Wednesday, January 14, 2009

NPP cannot be trusted — NDC

The National Democratic Congress (NDC) has said the New Patriotic Party (NPP) cannot be trusted with regard to its overtures to collaborate towards a peaceful elections.
It said the NDC was committed to peace and stability during the elections, however “a party that is busily lying about free education, free healthcare, free bus ride and deliberately shielding its supporters who are breaking the law cannot be trusted”.
Mr Fiifi Kwetey, the Propaganda Secretary of the NDC, stated this at a press conference at the party’s headquarters in Accra on Monday in response to the NPP’s accusation that the NDC was planning to plunge Ghana into chaos to prepare the way for power sharing.
Recently, the National Chairman of the NPP, Mr Peter Mac Manu, called on his NDC colleagues to collaborate with the security agencies to ensure a peaceful elections.
According to Mr Mac Manu, he had written a letter to his colleague in the NDC and was awaiting a reply and possible implementation of the suggestions.
On the alleged preparation by the NDC for power sharing, Mr Kwetey denied the existence of such a move and said the NDC unlike the NPP had over the years proved beyond all reasonable doubt that it was committed to democratic process.

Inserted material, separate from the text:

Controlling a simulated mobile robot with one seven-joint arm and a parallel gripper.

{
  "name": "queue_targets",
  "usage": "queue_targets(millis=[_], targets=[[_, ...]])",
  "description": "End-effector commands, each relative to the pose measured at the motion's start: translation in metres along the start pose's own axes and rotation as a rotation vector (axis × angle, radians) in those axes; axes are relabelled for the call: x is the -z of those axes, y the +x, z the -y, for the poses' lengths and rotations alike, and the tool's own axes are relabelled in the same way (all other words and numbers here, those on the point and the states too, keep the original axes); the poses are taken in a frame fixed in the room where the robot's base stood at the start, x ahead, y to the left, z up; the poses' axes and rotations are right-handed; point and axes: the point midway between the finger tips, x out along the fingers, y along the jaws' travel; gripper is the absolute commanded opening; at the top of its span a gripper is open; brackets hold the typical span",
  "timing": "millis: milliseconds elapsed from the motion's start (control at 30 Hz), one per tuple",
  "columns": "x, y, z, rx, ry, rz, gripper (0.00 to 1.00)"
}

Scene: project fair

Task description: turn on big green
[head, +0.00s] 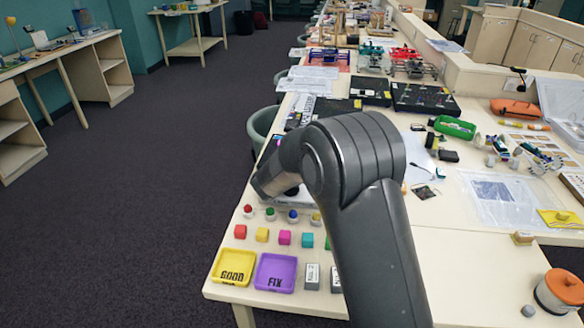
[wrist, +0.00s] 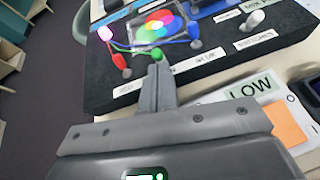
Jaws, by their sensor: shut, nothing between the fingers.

This, he said, was amply demonstrated when the NDC in 2000 presided over a smooth election and handed over peacefully to the NPP.
He said prior to the 2000 elections, the NDC government ensured a complete revision of the 1992 register, introduced transparent ballot boxes and colour photo ID cards, annual opening of the voter register for those who had attained voting age and public display of election results at the constituency and national levels.

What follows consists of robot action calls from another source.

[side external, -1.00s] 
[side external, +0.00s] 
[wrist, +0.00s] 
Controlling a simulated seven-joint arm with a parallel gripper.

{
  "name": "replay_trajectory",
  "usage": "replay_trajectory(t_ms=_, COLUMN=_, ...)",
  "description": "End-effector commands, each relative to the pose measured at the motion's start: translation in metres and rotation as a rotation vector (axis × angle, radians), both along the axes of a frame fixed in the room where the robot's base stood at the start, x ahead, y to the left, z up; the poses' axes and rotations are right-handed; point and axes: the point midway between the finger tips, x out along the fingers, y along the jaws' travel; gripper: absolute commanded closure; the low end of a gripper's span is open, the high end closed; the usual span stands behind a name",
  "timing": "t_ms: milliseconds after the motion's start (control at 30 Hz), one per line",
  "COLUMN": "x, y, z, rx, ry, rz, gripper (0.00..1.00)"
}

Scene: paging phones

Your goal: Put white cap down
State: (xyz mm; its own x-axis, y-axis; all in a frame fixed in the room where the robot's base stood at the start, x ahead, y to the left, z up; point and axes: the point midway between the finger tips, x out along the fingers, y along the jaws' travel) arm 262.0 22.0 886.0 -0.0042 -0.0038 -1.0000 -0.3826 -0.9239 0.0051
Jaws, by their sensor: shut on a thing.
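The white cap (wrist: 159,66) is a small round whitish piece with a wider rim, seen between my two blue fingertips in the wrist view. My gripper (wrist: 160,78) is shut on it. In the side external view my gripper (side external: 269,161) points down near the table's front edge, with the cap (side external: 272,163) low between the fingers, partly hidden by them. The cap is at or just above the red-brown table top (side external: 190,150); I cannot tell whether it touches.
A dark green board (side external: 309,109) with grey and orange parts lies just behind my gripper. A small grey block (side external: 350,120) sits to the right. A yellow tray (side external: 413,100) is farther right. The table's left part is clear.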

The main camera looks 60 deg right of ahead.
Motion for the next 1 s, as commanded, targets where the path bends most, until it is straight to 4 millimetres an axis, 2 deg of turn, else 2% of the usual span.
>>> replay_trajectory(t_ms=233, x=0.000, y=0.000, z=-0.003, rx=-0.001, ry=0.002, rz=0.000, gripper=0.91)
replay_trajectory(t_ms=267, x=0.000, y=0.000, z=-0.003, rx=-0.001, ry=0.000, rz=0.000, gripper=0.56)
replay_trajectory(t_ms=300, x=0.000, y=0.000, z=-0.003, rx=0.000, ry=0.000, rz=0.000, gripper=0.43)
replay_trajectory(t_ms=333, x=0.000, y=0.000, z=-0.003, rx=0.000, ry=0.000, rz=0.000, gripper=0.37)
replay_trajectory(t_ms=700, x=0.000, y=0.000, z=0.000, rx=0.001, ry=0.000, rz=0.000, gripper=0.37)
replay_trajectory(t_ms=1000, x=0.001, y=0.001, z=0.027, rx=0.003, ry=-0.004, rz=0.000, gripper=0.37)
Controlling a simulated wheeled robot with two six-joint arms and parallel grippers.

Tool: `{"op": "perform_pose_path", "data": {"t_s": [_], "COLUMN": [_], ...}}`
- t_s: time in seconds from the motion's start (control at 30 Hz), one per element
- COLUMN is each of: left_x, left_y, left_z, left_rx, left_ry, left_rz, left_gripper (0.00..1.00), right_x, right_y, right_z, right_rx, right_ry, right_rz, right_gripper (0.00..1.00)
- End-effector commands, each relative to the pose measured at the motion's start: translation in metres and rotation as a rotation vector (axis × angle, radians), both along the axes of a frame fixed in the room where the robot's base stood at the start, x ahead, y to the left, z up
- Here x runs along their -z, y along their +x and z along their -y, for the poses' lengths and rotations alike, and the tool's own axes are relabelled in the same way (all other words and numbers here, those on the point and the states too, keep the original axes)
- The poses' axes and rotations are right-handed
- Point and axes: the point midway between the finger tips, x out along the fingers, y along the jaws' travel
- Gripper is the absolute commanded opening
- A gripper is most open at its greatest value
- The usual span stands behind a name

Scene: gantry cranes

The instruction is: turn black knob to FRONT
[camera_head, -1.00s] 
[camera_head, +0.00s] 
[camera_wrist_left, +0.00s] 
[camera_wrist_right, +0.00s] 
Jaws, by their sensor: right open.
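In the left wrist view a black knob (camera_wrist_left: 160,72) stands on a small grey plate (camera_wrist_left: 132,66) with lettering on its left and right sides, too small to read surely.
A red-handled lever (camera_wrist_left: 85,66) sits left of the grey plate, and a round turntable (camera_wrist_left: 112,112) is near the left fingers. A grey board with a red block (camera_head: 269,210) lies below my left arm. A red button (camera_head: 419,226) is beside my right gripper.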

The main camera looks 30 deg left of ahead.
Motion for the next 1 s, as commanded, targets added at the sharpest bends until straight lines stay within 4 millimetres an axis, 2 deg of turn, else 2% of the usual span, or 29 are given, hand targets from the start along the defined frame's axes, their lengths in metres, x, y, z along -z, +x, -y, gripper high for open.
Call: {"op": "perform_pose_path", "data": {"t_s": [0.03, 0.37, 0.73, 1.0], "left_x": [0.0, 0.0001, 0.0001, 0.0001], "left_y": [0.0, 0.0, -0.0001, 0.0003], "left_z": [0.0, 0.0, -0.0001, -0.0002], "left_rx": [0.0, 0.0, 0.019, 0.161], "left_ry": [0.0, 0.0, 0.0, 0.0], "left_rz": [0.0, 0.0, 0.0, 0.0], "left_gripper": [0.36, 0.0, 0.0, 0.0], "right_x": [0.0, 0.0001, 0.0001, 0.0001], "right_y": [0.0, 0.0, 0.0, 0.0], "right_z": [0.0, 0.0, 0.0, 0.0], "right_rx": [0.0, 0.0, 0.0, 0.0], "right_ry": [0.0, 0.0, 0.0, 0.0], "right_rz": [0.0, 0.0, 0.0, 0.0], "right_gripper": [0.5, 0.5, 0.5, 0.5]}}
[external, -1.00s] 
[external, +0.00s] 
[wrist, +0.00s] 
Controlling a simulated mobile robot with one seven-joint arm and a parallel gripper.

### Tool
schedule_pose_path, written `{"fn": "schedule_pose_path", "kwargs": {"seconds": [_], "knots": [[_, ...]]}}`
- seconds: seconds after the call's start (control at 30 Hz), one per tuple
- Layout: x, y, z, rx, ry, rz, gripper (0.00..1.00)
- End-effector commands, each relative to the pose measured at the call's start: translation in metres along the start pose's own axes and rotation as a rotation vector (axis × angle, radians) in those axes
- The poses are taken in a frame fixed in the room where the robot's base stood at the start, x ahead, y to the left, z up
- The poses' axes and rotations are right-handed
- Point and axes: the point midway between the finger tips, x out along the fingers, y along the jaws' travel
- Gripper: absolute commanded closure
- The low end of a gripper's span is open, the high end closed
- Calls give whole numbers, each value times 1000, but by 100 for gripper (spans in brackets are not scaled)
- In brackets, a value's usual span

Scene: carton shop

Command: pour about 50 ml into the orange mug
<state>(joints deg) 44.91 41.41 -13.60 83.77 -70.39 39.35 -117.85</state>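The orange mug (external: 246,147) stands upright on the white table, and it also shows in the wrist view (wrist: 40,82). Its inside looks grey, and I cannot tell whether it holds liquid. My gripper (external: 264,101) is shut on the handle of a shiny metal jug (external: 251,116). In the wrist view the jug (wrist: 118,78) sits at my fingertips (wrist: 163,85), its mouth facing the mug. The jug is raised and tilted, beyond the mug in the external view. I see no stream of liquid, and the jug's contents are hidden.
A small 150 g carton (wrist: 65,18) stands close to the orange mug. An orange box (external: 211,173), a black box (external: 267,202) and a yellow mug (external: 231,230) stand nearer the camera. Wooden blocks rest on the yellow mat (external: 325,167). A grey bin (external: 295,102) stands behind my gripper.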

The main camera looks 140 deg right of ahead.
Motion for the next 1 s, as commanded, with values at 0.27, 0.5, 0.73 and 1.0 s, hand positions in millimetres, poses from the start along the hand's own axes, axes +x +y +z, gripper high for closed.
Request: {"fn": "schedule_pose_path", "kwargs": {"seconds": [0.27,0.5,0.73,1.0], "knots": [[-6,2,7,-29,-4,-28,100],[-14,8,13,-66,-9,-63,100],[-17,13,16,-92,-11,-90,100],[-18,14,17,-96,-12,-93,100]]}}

He said Ghanaians and the NDC did not need a power sharing government but an end to NPP-rule, which had been characterised by corruption, cocaine trafficking and usaege, rise in crime, deception, broken promises and rise in cost of living.
Mr Kwetey said Prof J.E.A. Mills, the NDC presidential candidate, had no plans in sharing power with his NPP counterpart, Nana Addo Dankwa Akufo-Addo, whose campaign had been marked by deception and empty promises.

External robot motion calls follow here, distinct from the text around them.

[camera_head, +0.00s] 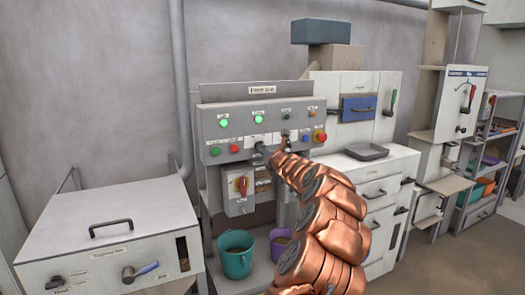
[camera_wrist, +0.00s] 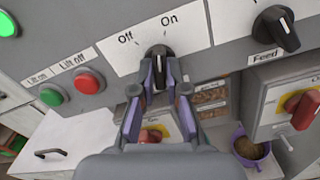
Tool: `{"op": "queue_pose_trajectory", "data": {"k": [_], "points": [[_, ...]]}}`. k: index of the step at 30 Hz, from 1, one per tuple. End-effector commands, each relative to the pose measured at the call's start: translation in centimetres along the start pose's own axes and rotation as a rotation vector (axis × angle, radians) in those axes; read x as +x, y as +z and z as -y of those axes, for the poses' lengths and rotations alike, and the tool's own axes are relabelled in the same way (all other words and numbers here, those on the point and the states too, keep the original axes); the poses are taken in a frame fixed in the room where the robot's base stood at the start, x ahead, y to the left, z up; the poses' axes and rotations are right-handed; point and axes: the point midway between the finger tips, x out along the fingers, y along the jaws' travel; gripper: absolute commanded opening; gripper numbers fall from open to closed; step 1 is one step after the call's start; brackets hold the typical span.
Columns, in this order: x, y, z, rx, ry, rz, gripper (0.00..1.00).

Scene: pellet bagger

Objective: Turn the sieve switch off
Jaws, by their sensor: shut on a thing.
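A black rotary knob (camera_wrist: 158,55) sits on a white plate on the control panel, between the labels "Off" at its upper left and "On" above it. Its pale pointer mark faces roughly upward; I cannot tell exactly which label it points to. My gripper (camera_wrist: 160,82) is shut on this knob, one finger on each side. Any name label below the knob is hidden by my gripper. In the head view my gripper (camera_head: 263,151) is at the lower middle of the grey control panel (camera_head: 205,126), right of the green and red buttons.
The "Lift on" green button (camera_wrist: 51,95) and "Lift off" red button (camera_wrist: 88,82) are left of the knob. The black "Feed" knob (camera_wrist: 276,28) is to the right. Red-and-yellow switches (camera_wrist: 302,108) sit lower. A teal bucket (camera_head: 236,262) stands below the panel.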

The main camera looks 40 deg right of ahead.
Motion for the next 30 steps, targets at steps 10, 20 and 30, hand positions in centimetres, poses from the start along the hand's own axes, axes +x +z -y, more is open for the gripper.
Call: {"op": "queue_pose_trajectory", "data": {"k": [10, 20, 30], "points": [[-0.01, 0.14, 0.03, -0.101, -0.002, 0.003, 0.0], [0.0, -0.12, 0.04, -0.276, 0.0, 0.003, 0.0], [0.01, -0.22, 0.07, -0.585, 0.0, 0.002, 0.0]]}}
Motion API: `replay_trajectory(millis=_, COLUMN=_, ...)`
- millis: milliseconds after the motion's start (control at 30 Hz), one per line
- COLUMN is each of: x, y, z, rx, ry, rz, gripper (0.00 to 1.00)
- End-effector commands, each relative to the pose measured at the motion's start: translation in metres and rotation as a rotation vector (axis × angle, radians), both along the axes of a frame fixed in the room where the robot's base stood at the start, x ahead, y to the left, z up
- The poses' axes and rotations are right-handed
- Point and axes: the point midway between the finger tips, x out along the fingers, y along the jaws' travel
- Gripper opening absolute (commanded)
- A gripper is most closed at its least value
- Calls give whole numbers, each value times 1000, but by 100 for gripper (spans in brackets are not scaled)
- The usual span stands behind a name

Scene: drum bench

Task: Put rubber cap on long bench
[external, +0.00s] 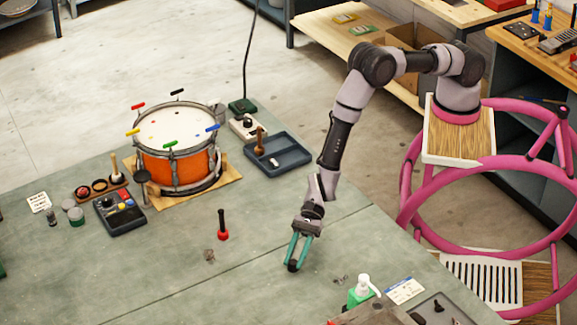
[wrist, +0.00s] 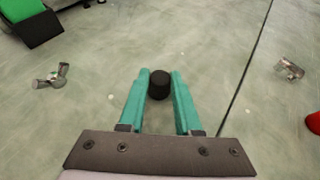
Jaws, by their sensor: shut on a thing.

He said in all cases of power sharing in Africa, it had been occasioned by the refusal of an incumbent party to accept defeat after it had lost an election and not when an opposition party had been defeated.
He explained that the NDC’s Director of International Affairs, Mr Kofi Attoh, who was being accused of going to Kenya to learn the power sharing deal, was indeed in Kenya but at the behest of the Frederich Erbert Foundation as a resource person at an international seminar.
Mr Kwetey said it was the NPP that called for power sharing during a meeting after the 2000 election moderated by the Christian Council whose secretary outlined the NPP’s demands to include 50 per cent of all parliamentary seats and 40 per cent of executive positions.
He said it was ironic that the NPP would call the NDC violent because the NPP and its antecedent had been violent to the extent of throwing bombs to destabilise the country during Kwame Nkrumah’s regime.
He said their presidential primaries to the election of their parliamentary aspirants had been full of bloody incidents and later extended to supporters of the NDC.